Requirement R2 requires owners of existing generating units to ensure they can operate for at least one hour at the extreme cold weather temperature, either by adding or modifying existing freeze protection measures.

EPSA and the other organizations objected to these requirements on the grounds that they would “require [GOs] to incur potentially significant costs that they lack a reasonable opportunity to recover through rates.” They urged FERC to either initiate a new proceeding regarding cost recovery or remand the standard to NERC for revisions.

However, the commission said these concerns were “outside the scope of the instant proceeding,” and while it did raise several concerns for NERC to address in the next version of the standard — including the timeline for completion of corrective action plans and the grace period for generators to implement those plans and freeze protection measures — it did not provide for any delay in implementation of the standard or for addressing the groups’ concerns.

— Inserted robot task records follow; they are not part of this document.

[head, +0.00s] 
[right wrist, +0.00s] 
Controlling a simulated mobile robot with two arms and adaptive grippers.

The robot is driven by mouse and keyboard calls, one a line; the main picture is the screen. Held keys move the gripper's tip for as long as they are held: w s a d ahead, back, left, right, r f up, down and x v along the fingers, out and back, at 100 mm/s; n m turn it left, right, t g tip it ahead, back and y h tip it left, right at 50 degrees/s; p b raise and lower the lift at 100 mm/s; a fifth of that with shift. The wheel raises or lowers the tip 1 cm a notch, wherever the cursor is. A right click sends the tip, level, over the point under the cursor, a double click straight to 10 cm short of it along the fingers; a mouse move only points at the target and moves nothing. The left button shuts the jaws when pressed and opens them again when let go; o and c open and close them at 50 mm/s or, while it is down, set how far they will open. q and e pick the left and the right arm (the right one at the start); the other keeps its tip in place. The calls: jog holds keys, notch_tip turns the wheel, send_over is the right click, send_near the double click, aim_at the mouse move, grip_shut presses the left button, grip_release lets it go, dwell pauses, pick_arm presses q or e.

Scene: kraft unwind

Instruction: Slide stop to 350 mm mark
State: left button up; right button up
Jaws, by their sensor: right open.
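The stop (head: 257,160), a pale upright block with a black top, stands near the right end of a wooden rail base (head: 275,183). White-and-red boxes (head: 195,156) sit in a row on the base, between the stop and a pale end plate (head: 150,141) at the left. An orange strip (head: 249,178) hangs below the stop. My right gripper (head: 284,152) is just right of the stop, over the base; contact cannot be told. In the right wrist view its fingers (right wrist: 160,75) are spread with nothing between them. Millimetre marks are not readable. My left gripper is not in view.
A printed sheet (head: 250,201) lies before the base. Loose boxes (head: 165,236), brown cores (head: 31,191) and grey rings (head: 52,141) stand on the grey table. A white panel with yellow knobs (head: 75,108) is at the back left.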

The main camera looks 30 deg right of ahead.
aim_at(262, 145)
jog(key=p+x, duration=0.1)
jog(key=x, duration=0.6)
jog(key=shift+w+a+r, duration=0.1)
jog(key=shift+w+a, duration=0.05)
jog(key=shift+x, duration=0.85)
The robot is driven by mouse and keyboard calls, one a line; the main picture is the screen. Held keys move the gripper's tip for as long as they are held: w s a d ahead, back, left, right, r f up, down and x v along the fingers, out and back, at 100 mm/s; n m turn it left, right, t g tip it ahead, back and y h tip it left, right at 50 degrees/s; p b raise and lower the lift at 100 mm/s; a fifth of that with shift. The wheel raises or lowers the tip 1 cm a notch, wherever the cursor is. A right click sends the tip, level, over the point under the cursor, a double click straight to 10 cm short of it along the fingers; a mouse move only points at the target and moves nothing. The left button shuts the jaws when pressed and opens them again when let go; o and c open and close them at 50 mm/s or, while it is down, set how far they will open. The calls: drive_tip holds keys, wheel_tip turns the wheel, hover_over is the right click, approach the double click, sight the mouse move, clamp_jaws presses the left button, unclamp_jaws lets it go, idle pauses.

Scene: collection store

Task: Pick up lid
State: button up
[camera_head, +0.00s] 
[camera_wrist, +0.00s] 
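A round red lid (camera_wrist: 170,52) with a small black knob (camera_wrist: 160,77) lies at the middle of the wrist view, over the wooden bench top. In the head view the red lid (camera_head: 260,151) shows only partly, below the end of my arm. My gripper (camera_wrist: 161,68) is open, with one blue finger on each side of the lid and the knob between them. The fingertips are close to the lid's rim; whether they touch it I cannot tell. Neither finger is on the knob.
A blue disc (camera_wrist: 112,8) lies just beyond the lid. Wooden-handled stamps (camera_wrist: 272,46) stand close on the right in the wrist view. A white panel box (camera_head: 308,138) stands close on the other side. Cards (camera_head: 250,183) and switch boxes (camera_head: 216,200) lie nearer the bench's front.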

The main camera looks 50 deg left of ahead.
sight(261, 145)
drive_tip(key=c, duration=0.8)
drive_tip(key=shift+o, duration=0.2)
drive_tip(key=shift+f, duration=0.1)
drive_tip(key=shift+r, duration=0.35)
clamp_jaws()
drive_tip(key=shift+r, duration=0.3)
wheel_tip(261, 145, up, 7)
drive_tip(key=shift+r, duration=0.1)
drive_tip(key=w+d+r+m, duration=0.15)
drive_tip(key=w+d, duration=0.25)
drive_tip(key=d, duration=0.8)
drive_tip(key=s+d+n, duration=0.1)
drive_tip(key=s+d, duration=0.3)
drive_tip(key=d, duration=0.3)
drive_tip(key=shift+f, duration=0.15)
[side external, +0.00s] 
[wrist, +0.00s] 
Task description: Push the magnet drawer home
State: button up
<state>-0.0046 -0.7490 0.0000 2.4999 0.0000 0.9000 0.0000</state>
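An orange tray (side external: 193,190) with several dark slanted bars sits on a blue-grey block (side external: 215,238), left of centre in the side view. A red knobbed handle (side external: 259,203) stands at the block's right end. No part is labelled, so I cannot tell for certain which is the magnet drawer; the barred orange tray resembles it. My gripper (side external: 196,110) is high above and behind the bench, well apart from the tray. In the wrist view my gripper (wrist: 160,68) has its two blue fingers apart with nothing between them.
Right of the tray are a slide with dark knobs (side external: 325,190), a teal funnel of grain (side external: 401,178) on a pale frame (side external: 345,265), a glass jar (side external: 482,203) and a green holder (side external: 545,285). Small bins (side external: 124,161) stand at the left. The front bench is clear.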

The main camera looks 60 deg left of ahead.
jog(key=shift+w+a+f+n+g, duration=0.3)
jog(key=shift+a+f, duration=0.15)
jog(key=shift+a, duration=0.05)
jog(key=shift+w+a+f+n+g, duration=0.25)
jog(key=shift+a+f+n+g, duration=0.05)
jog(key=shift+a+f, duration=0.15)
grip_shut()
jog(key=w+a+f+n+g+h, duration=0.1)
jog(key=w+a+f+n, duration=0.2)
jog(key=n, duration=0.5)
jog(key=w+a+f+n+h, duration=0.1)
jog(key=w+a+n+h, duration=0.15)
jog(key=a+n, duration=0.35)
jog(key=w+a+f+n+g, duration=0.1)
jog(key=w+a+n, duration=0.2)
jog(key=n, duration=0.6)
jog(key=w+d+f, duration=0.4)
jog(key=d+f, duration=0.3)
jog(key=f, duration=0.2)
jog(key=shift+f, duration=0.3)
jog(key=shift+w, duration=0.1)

The petitioners’ rehearing request claimed that FERC erred by saying cost recovery was not in the scope of the proceeding, arguing that the standard “cannot be just and reasonable” as the Federal Power Act requires that reliability standards provide “a regulated entity of a reasonable opportunity to recover its costs.” EPSA said EOP-012-1 also violates the FPA by imposing requirements on registered entities for the modification or construction of generation facilities.

FERC did not specifically refer to these complaints in its filing last week, but it promised that it would address the rehearing request in a future order. It also affirmed that it “may modify or set aside its … order … in such manner as it shall deem proper.”

EOP-012-1 is set to take effect Oct. 1, 2024. The effective date of EOP-011-3 has not been set; FERC said in its implementation order that it will not finalize the standard’s implementation date until NERC submits its proposed revisions to EOP-012-1.